## [Task details]
In the entries below, which lines run from the one containing "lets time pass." to the one containing "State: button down"? Copy exactly those lines, ends included, and no others.

## [Records for the exercise]

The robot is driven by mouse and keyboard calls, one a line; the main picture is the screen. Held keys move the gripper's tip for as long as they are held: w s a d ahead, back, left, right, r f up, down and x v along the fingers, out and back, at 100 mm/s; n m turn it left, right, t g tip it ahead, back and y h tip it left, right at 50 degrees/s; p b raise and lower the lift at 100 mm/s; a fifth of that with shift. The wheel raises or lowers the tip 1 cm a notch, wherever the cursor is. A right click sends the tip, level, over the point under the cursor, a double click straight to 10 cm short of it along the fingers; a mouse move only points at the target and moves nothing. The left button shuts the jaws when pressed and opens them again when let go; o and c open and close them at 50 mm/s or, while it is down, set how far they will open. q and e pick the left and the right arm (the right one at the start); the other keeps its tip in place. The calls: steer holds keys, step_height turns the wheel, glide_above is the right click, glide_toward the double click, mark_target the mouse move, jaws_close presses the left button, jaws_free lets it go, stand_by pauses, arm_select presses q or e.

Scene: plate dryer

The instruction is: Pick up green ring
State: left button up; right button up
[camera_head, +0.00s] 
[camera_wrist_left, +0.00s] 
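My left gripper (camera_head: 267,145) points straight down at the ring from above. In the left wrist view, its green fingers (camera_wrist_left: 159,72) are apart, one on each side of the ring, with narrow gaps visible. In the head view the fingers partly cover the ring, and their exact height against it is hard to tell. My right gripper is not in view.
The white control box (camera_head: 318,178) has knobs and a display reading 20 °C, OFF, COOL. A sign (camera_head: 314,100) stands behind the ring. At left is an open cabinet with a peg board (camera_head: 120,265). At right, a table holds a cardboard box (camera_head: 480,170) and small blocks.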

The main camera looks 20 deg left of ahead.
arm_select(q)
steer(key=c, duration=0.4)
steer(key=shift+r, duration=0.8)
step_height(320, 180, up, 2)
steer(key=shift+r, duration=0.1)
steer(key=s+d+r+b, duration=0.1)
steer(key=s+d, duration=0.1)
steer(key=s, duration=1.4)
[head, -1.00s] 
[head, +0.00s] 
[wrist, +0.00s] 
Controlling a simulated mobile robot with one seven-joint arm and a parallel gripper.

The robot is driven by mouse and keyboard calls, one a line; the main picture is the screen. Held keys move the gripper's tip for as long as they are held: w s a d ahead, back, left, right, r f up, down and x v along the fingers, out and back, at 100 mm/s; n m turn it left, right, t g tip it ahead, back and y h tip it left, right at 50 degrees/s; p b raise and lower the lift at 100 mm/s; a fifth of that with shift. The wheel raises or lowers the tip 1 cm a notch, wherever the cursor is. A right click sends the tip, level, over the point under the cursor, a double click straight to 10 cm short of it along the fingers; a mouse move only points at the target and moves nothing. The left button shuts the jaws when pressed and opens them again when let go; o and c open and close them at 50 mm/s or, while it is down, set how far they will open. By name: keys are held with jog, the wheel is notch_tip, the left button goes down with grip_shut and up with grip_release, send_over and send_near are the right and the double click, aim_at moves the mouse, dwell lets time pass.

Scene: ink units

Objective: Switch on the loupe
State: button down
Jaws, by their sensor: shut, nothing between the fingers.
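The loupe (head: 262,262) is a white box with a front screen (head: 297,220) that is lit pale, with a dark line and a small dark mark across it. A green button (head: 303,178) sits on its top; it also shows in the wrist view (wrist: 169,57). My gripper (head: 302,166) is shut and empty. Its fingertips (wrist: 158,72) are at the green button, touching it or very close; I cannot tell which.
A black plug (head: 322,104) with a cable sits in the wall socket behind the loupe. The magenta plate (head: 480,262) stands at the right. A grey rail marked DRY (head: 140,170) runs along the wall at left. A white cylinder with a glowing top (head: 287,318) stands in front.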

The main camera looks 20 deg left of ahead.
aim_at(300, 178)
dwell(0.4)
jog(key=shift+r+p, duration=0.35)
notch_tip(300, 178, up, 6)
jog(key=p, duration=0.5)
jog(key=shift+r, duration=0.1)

## [Correct answer]
The robot is driven by mouse and keyboard calls, one a line; the main picture is the screen. Held keys move the gripper's tip for as long as they are held: w s a d ahead, back, left, right, r f up, down and x v along the fingers, out and back, at 100 mm/s; n m turn it left, right, t g tip it ahead, back and y h tip it left, right at 50 degrees/s; p b raise and lower the lift at 100 mm/s; a fifth of that with shift. The wheel raises or lowers the tip 1 cm a notch, wherever the cursor is. A right click sends the tip, level, over the point under the cursor, a double click straight to 10 cm short of it along the fingers; a mouse move only points at the target and moves nothing. The left button shuts the jaws when pressed and opens them again when let go; o and c open and close them at 50 mm/s or, while it is down, set how far they will open. By name: keys are held with jog, the wheel is notch_tip, the left button goes down with grip_shut and up with grip_release, send_over and send_near are the right and the double click, aim_at moves the mouse, dwell lets time pass.

Scene: ink units

Objective: Switch on the loupe
State: button down

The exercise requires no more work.